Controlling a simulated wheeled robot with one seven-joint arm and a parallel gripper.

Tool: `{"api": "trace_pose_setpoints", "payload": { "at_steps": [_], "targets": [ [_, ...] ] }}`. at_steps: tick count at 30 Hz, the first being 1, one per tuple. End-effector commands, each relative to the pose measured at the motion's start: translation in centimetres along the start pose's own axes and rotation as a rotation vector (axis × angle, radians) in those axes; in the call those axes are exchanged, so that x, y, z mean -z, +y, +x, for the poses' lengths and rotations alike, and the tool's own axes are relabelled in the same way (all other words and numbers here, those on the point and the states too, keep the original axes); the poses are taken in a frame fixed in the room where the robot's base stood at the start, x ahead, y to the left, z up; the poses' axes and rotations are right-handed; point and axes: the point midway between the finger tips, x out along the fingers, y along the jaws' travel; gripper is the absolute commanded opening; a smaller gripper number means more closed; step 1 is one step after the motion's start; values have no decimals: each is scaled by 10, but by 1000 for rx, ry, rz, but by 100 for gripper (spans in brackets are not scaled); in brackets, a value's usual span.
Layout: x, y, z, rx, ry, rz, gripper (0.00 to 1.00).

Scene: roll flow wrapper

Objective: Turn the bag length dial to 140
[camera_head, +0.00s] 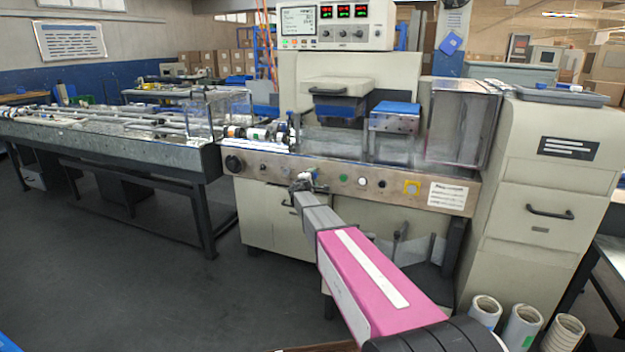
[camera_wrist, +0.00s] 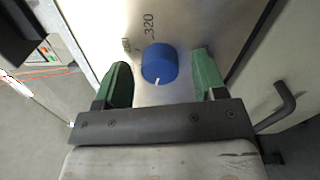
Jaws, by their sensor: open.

* **STATED GOAL**: Quote the listing above in full, except for the pictures.

* **RESPONSE TO THIS EXERCISE**:
Controlling a simulated wheeled robot with one seven-joint arm and a parallel gripper.

Tool: `{"api": "trace_pose_setpoints", "payload": { "at_steps": [_], "targets": [ [_, ...] ] }}`. at_steps: tick count at 30 Hz, the first being 1, one per tuple. End-effector commands, each relative to the pose measured at the motion's start: translation in centimetres along the start pose's own axes and rotation as a rotation vector (axis × angle, radians) in those axes; in the call those axes are exchanged, so that x, y, z mean -z, +y, +x, for the poses' lengths and rotations alike, and the tool's own axes are relabelled in the same way (all other words and numbers here, those on the point and the states too, keep the original axes); the poses are taken in a frame fixed in the room where the robot's base stood at the start, x ahead, y to the left, z up; the poses' axes and rotations are right-handed; point and axes: the point midway between the finger tips, x out along the fingers, y along the jaws' travel; gripper is the absolute commanded opening; a smaller gripper number means more closed; step 1 is one step after the motion's start; values have no decimals: each is scaled by 10, but by 1000 for rx, ry, rz, but by 100 for gripper (spans in brackets are not scaled); in brackets, a value's usual span.
Layout: x, y, z, rx, ry, rz, gripper (0.00 to 1.00).

Scene: roll flow wrapper

Objective: Turn the bag length dial to 140
[camera_head, +0.00s] 
[camera_wrist, +0.00s] 
Jaws, by their sensor: open.

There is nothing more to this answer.